BATI’DAN UYARLAMA BİZE AİT OLAN BİR ŞEY DEĞİLDİR
Projeyle ilgili olarak “Uyarlama bize ait olan şeyler değil. Batı’da meşhur olan şeyleri alıyoruz. Buna gerek yok. Biz neden bir şey üretemiyor olalım ki? Kaldı ki bu yeni bir şey değil, zamanında yapmışlar. Biz yeniden bir hareket başlatmıyoruz. Yapılmış olanı ortaya çıkarıyoruz şu anda.” şeklinde konuşan Yüce Gümüş, bazı bestecilerimizin tamamen bu gaye üzerinde yaptığı çalışmalar olduğunu söylüyor ve Cinuçen Tanrıkorur örneğini veriyor: “Kendisinin bir doğum günü şarkısı var. Bu doğum günü şarkısını kasıtlı olarak besteliyor. Amacı da şu, yabancı doğum günü şarkılarından çocuklarımızı kurtarmak…”
Projenin uzun vadedeki sonuçları için ise şunları söylüyor Gümüş: "Klasik Türk Müziği dediğimiz ve şu an insanlara ağır ve anlaşılmaz gelen bu müzik, aslında bilinmediği için anlaşılmıyor.

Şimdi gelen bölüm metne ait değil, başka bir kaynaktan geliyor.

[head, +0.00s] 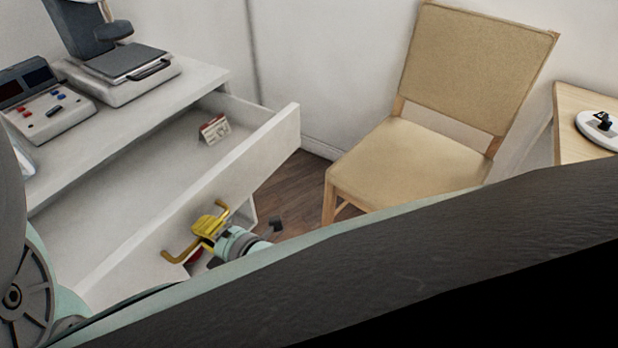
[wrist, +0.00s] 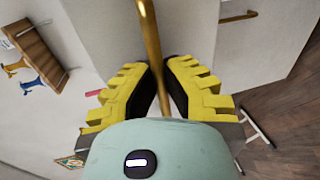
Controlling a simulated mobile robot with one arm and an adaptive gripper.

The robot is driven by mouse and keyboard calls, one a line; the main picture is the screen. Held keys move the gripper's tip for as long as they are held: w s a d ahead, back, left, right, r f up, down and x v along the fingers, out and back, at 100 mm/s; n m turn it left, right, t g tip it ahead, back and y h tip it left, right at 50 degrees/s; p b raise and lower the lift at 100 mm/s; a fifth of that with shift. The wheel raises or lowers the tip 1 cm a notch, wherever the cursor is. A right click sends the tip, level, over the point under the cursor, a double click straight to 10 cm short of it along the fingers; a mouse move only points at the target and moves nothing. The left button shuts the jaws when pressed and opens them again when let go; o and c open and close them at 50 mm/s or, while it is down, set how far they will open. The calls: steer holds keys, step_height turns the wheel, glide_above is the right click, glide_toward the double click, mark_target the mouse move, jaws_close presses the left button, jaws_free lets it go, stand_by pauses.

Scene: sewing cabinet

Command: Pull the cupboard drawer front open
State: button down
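The white drawer (head: 290,125) of the cabinet stands pulled out, and its inside shows from above in the head view. Its gold bar handle (head: 177,256) is on the front. In the wrist view the handle (wrist: 150,28) runs down between the yellow fingers. My gripper (head: 208,222), yellow-fingered with a pale green body, is at the drawer front. Its dark pads (wrist: 161,88) lie close on either side of the bar and appear shut on it. The exact contact is partly hidden by the fingers.
A small red-and-white box (head: 214,129) lies in the drawer. Devices, including a control panel (head: 48,105), stand on the cabinet top (head: 150,108). A beige chair (head: 410,165) is at right, beside a wooden table (head: 570,130). Some wooden floor (head: 290,195) is clear between cabinet and chair.

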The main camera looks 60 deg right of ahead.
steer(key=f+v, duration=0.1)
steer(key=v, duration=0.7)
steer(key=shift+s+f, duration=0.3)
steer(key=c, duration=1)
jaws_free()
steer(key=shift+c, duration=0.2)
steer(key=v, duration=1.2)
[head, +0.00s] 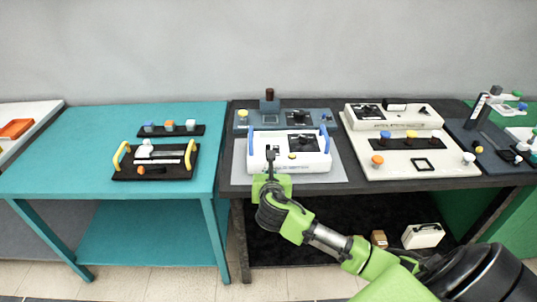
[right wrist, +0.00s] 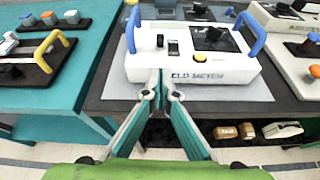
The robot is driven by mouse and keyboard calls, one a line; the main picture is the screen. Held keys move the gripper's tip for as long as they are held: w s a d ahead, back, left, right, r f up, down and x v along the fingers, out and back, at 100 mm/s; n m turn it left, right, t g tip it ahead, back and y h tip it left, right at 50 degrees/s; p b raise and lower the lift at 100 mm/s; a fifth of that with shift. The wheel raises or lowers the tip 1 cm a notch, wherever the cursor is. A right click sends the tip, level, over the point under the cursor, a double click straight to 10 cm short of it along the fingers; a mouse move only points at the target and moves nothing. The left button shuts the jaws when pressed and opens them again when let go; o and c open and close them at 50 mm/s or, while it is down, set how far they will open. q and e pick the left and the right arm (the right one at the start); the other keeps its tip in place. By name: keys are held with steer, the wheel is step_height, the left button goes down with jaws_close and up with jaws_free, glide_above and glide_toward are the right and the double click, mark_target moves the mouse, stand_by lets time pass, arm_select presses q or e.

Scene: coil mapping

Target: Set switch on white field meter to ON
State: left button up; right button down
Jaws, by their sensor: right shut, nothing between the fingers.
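The white field meter (head: 314,161) with blue side handles stands on a light mat on the dark table. In the right wrist view the meter (right wrist: 137,66) shows a partly covered "ELD METER" label, a small black switch (right wrist: 173,47), a dark knob (right wrist: 160,40) and a yellow button (right wrist: 177,96). I cannot read the switch's position. My right gripper (head: 270,152) reaches the front left of the meter, its fingers shut and empty. In the right wrist view the closed fingertips (right wrist: 158,74) overlap the meter's front edge, below the switch; contact is unclear. My left gripper is out of view.
A teal table (head: 70,150) at left holds a black tray (head: 125,174) with yellow handles. A larger white panel (head: 378,164) stands right of the meter. A grey-blue device (head: 241,126) sits behind it. A white case (head: 423,236) lies on the lower shelf.

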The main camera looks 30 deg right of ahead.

Nasıl bildireceğiz? Çocuk yaşlarda bu kavramları, tonları, melodileri ve ritimleri çocuklara kazandırırsak -ki besteciler çalışmışlar bunun için- ilerleyen zamanlarda musiki müzelik bir musiki olmaktan çıkacak. Tekrar hayata nüfuz edecek. Bu yaptığımız bunun bir aşamasıdır. Zira, müzik içinde dili, diksiyonu, fonetiği, hafızayı da güçlendiren, duyguları güzel bir tarafa yönlendiren bir şey.”
BİTLİS’TE BİR OKULA MÜZİK SINIFI YAPILACAK
Bu proje somut olarak içinde İzzeddin Hümayi Bey’in eserlerinin olduğu ve Büyükkaya ile Gümüş tarafından notalandırıldığı bir kitapçık ve CD haline getirildi. Okuldaki müzik topluluğu ile kayıtların yapıldığını söyleyen Gümüş, bu kitapçık ve CD’den elde edilen gelirle Bitlis Tatvan’da bir okula müzik sınıfı hediye edeceklerini söylüyor: “Bu arka arkaya bir külliyat çalışması olarak yapılacak. Ve memleketin her tarafına hediye edilecek. Çünkü biz istiyoruz ki burada yapılan bir çalışma memleketin her şehrinde duyulsun, bilinsin ve çalışılsın.”
ŞARKILAR PEDAGOJİYE UYGUN YAZILMIŞ
Bu eserler üzerinde müzikal analizlerde bulunan Gümüş, şarkıların melodi ve ritimlerinin beraberinde sözlerinin de özenle hazırlandığını fark etmiş. “Çocukların ruh dünyalarını bozmayacak naiflikte sözlerden oluşuyor bu eserler. Seçilen güftelere çok özenilmiş ve bize ait değerler taşıyor. Binlerce yıllık medeniyetimizin ve değerlerinin müziklendirilmiş halini görüyoruz bu eserlerde.” diyen Gümüş bu çalışmanın çocukların da çok hoşuna gittiğini söylüyor ve ekliyor: “O kadar beğendiler ki artık o yaş grubundaki çocukların kullanmadığı kelimeleri de kullanıyorlar. Okullarımızda çocuklarımıza iyi bir Türk müziği eğitimi verilseydi bugün değerler eğitimine ihtiyaç duyulmayacaktı.”